In Issawiya on the edge of French Hill, an improvised bivouac of police and border police -- a checkpoint is born?
 

6:45 Sheikh Saed
 

On the one hand, no progress with the "upgrading" of the checkpoint has has been made (which is to say that residents will have to get soaked in winter rains because inspections take place on the exposed side), but on the other hand, when the checkpoint will be ready, they will have to undergo computerised inspections, etc., in the small and depressing concrete booth.  Long lines are sure to form.

In any event, today we're not permitted to climb the hill above the checkpoint to area B, or to stand near the checking point.  The reason: only local residents may cross.  A copy of the army spokesperson's instructions regarding the presence of civil rights organisations doesn't help, neither do phone calls to the humanitarian depot or the Jerusalem Envelope headquarters.  They claim to have spoken to the commanders, and somehow their order has not reached the soldiers at the checkpoint.  After 40 minutes of waiting, during which we chat with friendly 10th graders waiting for transportation, we ask Hanna Bar"ag to write an official letter of protest -- and we leave.
 

8:00 Silwan
 

At several junctions leading from the American Road (to Ras al Amud), large stones have been dislodged from the stone fences and await the next demonstration. Scary stones, if truth be told.

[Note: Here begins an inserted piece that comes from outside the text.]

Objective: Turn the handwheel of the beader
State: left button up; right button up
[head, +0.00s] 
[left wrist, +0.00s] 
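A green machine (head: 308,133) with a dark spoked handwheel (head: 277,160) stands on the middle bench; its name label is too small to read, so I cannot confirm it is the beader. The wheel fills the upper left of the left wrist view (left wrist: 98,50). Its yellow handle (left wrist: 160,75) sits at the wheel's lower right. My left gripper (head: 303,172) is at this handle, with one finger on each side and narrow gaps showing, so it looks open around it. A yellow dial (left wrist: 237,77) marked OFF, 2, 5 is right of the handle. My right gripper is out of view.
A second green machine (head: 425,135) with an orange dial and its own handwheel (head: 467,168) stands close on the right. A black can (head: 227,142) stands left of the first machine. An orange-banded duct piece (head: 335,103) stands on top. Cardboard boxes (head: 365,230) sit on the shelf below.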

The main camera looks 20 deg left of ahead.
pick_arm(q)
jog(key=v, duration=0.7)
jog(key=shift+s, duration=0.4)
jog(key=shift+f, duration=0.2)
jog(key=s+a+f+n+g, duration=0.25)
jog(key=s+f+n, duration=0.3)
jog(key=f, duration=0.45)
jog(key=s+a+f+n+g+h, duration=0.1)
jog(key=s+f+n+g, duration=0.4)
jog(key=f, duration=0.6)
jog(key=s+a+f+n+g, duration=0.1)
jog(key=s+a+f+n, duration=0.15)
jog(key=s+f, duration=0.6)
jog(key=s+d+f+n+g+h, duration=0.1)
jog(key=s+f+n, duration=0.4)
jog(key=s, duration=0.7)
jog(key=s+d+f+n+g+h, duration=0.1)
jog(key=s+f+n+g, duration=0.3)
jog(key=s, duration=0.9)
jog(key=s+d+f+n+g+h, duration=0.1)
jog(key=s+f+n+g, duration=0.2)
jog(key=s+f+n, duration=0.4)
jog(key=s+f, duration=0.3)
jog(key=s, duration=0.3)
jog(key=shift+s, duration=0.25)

Police forces are deployed at these junctions, and wadi Hilweh is crowded with young settler mothers and their children on their way to the kindergarten up the road, in the settlement below City of David.

There is no checkpoint or security presence at the exit towards Dung Gate.
 

8:20 Issawiya
 

On the hill overlooking the camp bordering French Hill, an improvised camp of police and border police has appeared -- tents, a fleet of vehicles, many security personnel (while we were there, a unit of border policemen from the Sharon was present).  It's breakfast time. We wonder if this is the birth of a new checkpoint in Jerusalem?  Time will tell. Almost every vehicle exiting is stopped for a "test" and a fine for some disorder or impropriety is issued. ID's are checked on the computer, and all kinds of municipal debts, or social security, and other state institutions are turned up.  Aside from a youth who is detained and interrogated in the improvised camp, all the rest are released.

A woman who walks all the way up the hill says the buses are almost empty, and few reach Jerusalem, because people are afraid of the delays and complications of these painstaking checks.  She also says that smoke grenades are tossed near the schools and homes of people not involved in any rioting.
 

The tone of a conversation with the commander is optimistic: negotiations with the village leaders all indicate a desire to calm down. The check, we are told, is the trend across the entire country -- every week checkpoints are set up to inspect the safety of vehicles...  We try to say that there's little point in covering up the truth: Jerusalem's mayor has declared his intentions to fight rioting in the suburbs with every means at his disposal: parking tickets, reviving suspended house demolitions, slapping fines for discarded garbage in the streets, tracking debts to the municipality, and so forth -- but it's hard to disguise the purpose of selective punitive action against one segment of the population: it is nothing less than collective punishment.